--- DIRECTIVE ---
Locate all lines in the data below that hold "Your" and show them.
================================
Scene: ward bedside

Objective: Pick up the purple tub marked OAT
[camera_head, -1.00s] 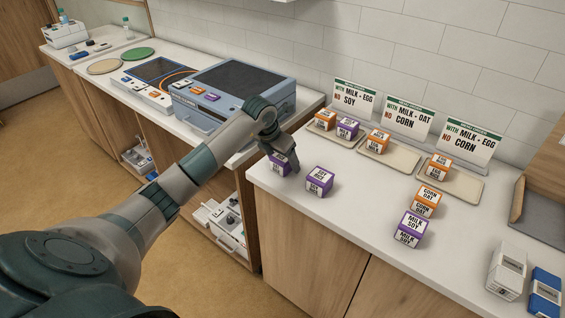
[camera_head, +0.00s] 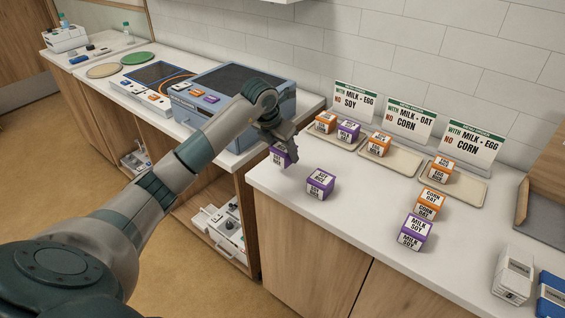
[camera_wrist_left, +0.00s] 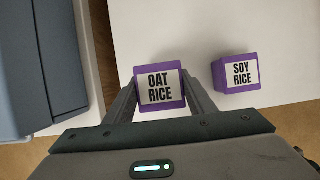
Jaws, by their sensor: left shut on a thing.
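The purple tub (camera_wrist_left: 160,88) has a white label reading OAT RICE and sits between the two fingers of my left gripper (camera_wrist_left: 162,95) in the left wrist view. In the head view the tub (camera_head: 279,157) shows under the gripper (camera_head: 284,147), near the left end of the right-hand counter. The gripper is shut on it and holds it a little above the counter. A second purple tub marked SOY RICE (camera_wrist_left: 239,74) stands apart to its right, also in the head view (camera_head: 320,184). My right gripper is not in view.
Beige trays (camera_head: 392,163) with orange and purple tubs stand before sign cards (camera_head: 407,120) along the wall. An orange CORN tub (camera_head: 430,204) and a purple MILK SOY tub (camera_head: 414,233) stand nearer the front. A blue-grey case (camera_head: 245,125) is on the left counter.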

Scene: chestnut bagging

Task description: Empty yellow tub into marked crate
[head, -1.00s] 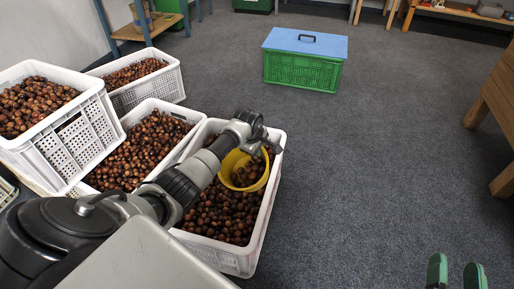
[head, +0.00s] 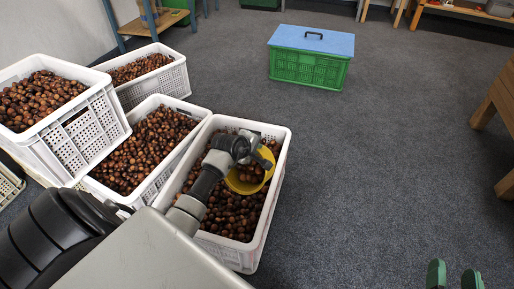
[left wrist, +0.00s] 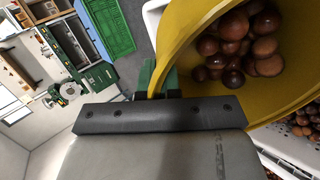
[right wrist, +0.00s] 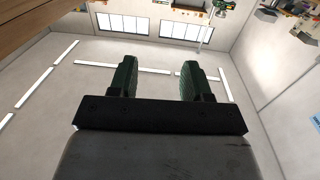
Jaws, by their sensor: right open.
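The yellow tub (head: 241,186) is over the front right white crate (head: 255,250), which is full of chestnuts. The tub holds several chestnuts, seen in the left wrist view inside its yellow wall (left wrist: 185,45). My left gripper (head: 264,160) is at the tub's rim; in the left wrist view its green fingers (left wrist: 160,80) are closed on the tub wall. Whether the tub touches the chestnuts below is unclear. I can make out no mark on any crate. My right gripper (head: 455,277) is open and empty at the bottom right, also in the right wrist view (right wrist: 156,75).
More white crates of chestnuts stand at the left: a raised one (head: 95,140), a middle one (head: 150,190) and a back one (head: 165,85). A green crate with a blue lid (head: 312,40) stands on open grey floor. Wooden furniture (head: 495,105) is at the right edge.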

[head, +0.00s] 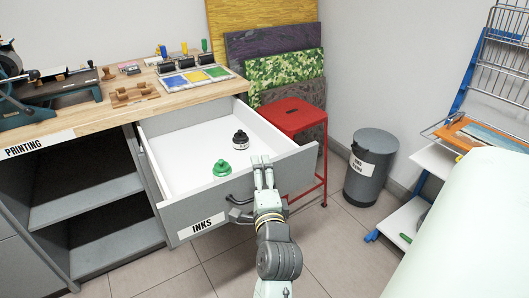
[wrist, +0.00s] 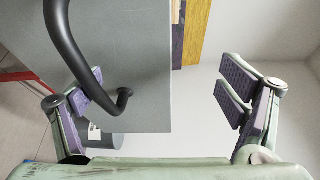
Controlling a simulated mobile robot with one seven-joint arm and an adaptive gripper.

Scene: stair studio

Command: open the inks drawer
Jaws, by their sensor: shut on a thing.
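The inks drawer (head: 204,224), grey with a white inside and a label reading INKS, stands pulled well out of the bench in the head view. A black bottle (head: 240,141) and a green bottle (head: 222,169) stand inside it. Its dark curved handle (head: 238,212) is on the front, and the handle (wrist: 68,50) also crosses the left of the wrist view.
A red stool (head: 293,116) stands close to the drawer's right side. A grey bin (head: 371,169) is farther right, by a wire drying rack (head: 500,60). Open dark shelves (head: 90,205) lie left of the drawer. Tiled floor (head: 325,235) in front is clear.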

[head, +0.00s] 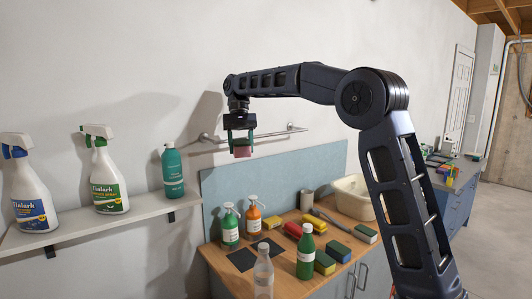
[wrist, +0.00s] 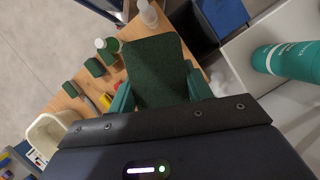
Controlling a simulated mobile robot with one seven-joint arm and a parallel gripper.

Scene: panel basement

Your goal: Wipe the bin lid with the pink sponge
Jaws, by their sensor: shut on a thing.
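My gripper (head: 240,138) is raised in front of the white wall, above the worktop and by the towel rail. It is shut on the pink sponge (head: 242,152), which hangs between its fingers, clear of any surface. In the wrist view my gripper (wrist: 160,95) holds the sponge between its teal fingers. There the sponge (wrist: 155,70) shows a dark green face and hides part of the worktop below. No bin lid can be made out in the head view. A blue box-like thing (wrist: 222,14) shows at the top of the wrist view; I cannot tell whether it is the bin.
The wooden worktop (head: 218,262) holds several bottles, sponges, a brush and a cream basin (head: 352,196). A wall shelf (head: 100,222) at left carries two spray bottles and a teal bottle (head: 172,172). The metal towel rail (head: 275,134) is close to my gripper. Floor at right is clear.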

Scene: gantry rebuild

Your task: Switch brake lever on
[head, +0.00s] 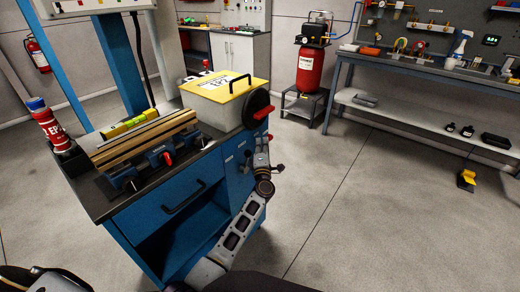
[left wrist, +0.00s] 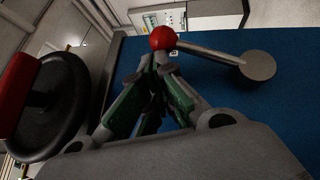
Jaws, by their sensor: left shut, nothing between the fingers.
================================
--- THE COMPLETED TASK ---
Your goal: Wipe the bin lid with the pink sponge
Your task: Switch brake lever on

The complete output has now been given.